Cooking
St. Patrick’s Day arrives just before the dawn of spring. It’s a time for parades, the wearing of the green, and perhaps quaffing a dark brew or two. It’s a time for all people of Irish descent, or even those without a drop of Irish blood, to celebrate.
It is also a holy day. March 17 marks the death of St. Patrick, the man credited with spreading Christianity throughout Ireland during the early- to mid- 6th century.
Historical records show a variety of places where he may have been born, from the West Coast of Britain or Wales, to northern France. One thing is known, though, he was kidnapped as a young man and brought to Ireland as a slave. And although he came from a Christian family, he didn’t develop a deep Christian faith until his capture.
Eventually he received a proper education, returned to Ireland and helped establish Christian churches. He became a saint upon his death. That year, too, is in question. Historical sources range from 462 to 493.
Whenever he died, St. Patrick became a symbol for Ireland. When people celebrate all things Irish on March 17, they have his death date to thank.
For me, St. Patrick’s Day is a pre-spring celebration. The daylight hours have become longer, partially thanks to Daylight Saving Time starting earlier, the snow banks are melting, the trees are tapped, and summer birds are beginning to appear on my bird feeder.
My garden is being plotted out, and dreams of wonderfully fresh vegetables swirl around in my head.
But although spring is almost here, I know winter still has some fury to throw at us.
When I make the traditional corned beef and cabbage this year, one of the following Irish-inspired breads will accompany it.
The first recipe is a whole wheat-twist on the traditional Irish soda bread. The buttermilk oat “cakes” take a little advance planning as the oatmeal must be soaked the night before baking it.
Brown Irish Soda bread (1 large loaf)
2 and one-half cups whole wheat flour
1 cup all-purpose flour
2 tablespoons sugar
1 and one-half teaspoons baking soda
1 teaspoon salt
one-quarter cup butter or butter substitute at room temperature
1 egg
1 and one-quarter cups buttermilk or sour milk, at room temperature
In a large mixing bowl, combine all dry ingredients. Work in the butter with your fingers until the mixture resembles coarse cornmeal. With your fist, make a well in the center.
In a separate, smaller bowl, lightly beat the egg and milk. Gradually pour the egg and milk mixture into the well.
Mix with a wooden spoon, then by hand, until a stiff dough is formed. Place dough on a lightly floured surface, then blend with your fingers until all ingredients are thoroughly blended. Shape into a round ball. Pat down the top slightly. Cut a cross into the top of the loaf.
Place on a lightly greased baking sheet that has been sprinkled with yellow cornmeal. Bake at 400 degrees for about 45 minutes, or until browned and the cross is wide open. Cool slightly. This is best served while still warm.

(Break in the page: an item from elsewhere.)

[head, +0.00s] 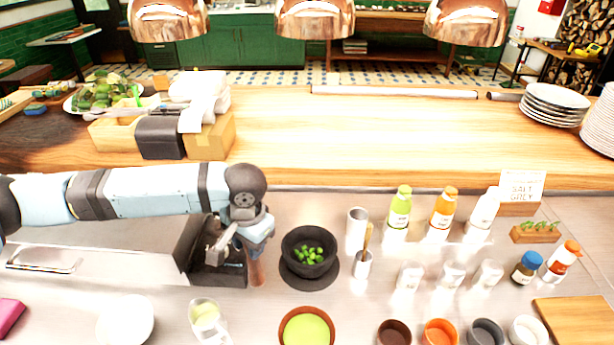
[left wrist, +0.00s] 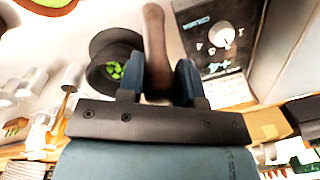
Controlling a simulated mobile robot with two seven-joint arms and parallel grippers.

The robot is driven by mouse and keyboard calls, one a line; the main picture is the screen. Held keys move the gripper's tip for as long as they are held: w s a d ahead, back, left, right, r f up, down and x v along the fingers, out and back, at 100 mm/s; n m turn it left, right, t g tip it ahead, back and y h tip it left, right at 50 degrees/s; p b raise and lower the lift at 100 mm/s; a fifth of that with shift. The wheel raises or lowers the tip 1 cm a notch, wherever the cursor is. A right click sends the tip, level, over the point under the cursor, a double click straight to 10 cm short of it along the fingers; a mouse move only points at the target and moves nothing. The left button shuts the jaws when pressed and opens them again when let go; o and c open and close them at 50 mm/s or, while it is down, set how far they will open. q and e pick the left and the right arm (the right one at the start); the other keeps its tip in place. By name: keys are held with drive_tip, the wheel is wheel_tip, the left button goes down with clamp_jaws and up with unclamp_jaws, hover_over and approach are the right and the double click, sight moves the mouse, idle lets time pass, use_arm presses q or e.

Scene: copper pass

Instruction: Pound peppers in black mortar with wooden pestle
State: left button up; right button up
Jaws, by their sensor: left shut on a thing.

Oats are a popular grain throughout the British Isles and Ireland. The following bread is full-bodied and provides lots of opportunity to satisfy the chewing desire. The recipe comes from County Cork, which is where my Grandfather Callahan’s relatives emigrated from. The flattened loaf is cut into wedge-shaped quarters, called farls. Begin this recipe the night before you plan to serve it.
Buttermilk Oat “Cakes” (1 large loaf)
2 cups uncooked old-fashioned oats
1 and one-quarter cups buttermilk or sour milk
2 and one-half cups all-purpose flour
1 teaspoon salt
1 teaspoon baking powder
In a large bowl, combine the oatmeal and milk. Cover tightly and let stand overnight. The next day, in a separate bowl, combine the flour, salt and baking powder. Work this mixture into the oatmeal mixture with a wooden spoon or your fingers. If the mixture seems a little dry, add a little more milk.
When the dough is smooth after working it, pat into a round loaf about one-inch thick. Cut the circle into four equal parts, or farls. Place the sections side-by-side on a baking sheet that has been generously greased and sprinkled with cornmeal. Bake at 350 degrees for about 40 minutes, or until the quarters are medium to dark brown. To test for doneness, tap one farl.
If it sounds hollow, it’s done. Remove from oven and let cool slightly. To serve, break farls open and slather with butter or butter substitute.
Either of these recipes are delightful accompaniments to a hot, homemade soup.